Saturday, September 26, 2009
Political Doctrines Make Strange Bedfellows
Part two of Michael Cockerell's Tony Blair: The Inside Story deals with Tony Blair's foreign policy.
Like the many distinctions Blair shares with Barack Obama, Tony Blair shares an important distinction with former Prime Minister Jean Chretien -- being one of the few world leaders to have led their country from the period shortly following the disintegration of the Soviet Union (in Chretien's case, he was elected Prime Minister in the period immediately following this event) right up to the post-9/11 period and the end of the so-called Pax Americana.
As the film shows, Blair approached foreign policy matters with an activist and nearly evangelical fervour. The "Blair doctrine" was a moralist foreign policy doctrine, that demanded nearly open-ended commitment to foreign interventions so long as he was convinced it was the right thing to do.
From the fight against Slobodan Milosevic to the battle against the Taliban in Afghanistan, Blair was able to use his considerable diplomatic skills to help build interventionist coalitions.
The religious influences on Blair's foreign policy decisions -- which were obvious from the language he used to support his policies -- were obvious. Although Blair was often unwilling to discuss his religious beliefs with the media or in public, he was willing to allow his religious values to influence his political decisions.
While overzealous secularists may condemn such influences, there is little wrong with allowing one's values to influence their decisions -- so long as those values can be shown to be largely positive.
Although Blair had once spoken about the prospect of his generation never knowing war -- apparently the Faulklands Islands don't count -- during his time in office, Blair deployed British troops to Kosovo, Sierra Leonne, Afghanistan and Iraq.
However, just as Tony Blair needed President George W Bush to help implement the Blair doctrine, Bush wound up needing Blair to help implement the Bush doctrine of preemptive engagement.
After 9/11, Blair stepped quickly to Bush's side, pledging support to the United States. Just as Bush must have known he would need Blair's diplomatic skills to build a broad anti-terror coalition, Blair must have known he would need Bush and the power of the American military in order to implement his moralistic vision of the fight against terrorism.
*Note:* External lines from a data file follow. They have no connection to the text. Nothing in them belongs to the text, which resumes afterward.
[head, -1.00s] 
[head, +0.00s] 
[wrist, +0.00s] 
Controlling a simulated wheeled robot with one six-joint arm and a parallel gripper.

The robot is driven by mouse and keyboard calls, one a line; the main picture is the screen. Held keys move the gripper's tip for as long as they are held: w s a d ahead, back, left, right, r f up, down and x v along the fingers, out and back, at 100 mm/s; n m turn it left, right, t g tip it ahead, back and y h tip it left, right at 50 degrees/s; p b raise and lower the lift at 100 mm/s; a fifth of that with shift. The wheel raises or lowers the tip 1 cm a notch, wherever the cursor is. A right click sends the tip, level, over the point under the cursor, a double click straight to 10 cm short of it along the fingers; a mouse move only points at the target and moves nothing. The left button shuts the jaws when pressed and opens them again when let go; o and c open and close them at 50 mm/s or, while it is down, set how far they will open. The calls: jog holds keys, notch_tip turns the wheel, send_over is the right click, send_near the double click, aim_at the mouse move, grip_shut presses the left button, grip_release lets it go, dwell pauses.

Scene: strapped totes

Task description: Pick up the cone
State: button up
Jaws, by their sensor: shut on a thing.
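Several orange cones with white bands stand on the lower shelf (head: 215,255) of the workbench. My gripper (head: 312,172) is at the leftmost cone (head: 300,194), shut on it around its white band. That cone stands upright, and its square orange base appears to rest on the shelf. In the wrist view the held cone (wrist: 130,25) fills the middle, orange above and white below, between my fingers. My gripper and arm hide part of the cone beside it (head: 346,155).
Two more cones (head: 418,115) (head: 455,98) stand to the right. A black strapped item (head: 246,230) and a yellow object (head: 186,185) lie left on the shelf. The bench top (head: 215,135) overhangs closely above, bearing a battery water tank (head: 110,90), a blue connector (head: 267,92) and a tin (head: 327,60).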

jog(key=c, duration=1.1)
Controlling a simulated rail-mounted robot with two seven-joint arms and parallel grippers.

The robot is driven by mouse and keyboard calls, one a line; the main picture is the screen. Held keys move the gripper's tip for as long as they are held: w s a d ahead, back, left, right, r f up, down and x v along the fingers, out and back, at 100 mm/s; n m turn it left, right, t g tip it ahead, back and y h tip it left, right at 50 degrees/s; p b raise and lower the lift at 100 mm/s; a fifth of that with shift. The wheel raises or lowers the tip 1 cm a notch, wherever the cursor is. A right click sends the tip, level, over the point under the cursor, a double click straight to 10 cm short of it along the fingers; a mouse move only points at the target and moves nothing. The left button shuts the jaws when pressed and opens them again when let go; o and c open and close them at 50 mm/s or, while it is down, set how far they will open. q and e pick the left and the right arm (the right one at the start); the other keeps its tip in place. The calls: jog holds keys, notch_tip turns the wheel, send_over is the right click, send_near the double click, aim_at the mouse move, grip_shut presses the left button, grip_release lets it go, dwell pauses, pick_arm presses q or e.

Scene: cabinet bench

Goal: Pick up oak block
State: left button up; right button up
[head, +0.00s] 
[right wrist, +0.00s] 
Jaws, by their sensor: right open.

Yet Bush would, in turn, use Blair to carry out the war in Iraq. Blair shared a moralistic view on the war in Iraq based on the alleged presence of weapons of mass destruction. Just as questions would rise over the extent of Bush's complicity in the clear manipulation of intelligence leading to the conclusion that Saddam Hussein had acquired weapons of mass destruction, questions would eventually rise over the extent of Blair's knowledge of this, and his complicity in it.
Eventually, the British public failed to share Blair's moralistic view of the planned war in Iraq. Cynicism about the intelligence being used to justify the war became more widespread. Even as Blair made it evident that he at least seemed to firmly believe in the evidence being presented.
In the face of UN opposition, Blair's diplomatic skills faltered. With it disappeared any hope of garnering global support for the Bush doctrine.
Yet Blair was eventually able to essentially shame his party and the House of Parliament to back him on exercising the Blair doctrine in Iraq. Yet, if the War in Iraq truly was a defining moment of the 21st century, it was certainly a defining moment for Tony Blair.
Like George W Bush, the war in Iraq will define Tony Blair as a leader who was not immune to poor judgement. In sticking so doggedly to their foreign policy doctrines in regard to a conflict that didn't necessarily need to be fought at the time it was, both men will likely be remembered for putting more obstacles in the path of those fighting terrorism than any that they may have ever conquered.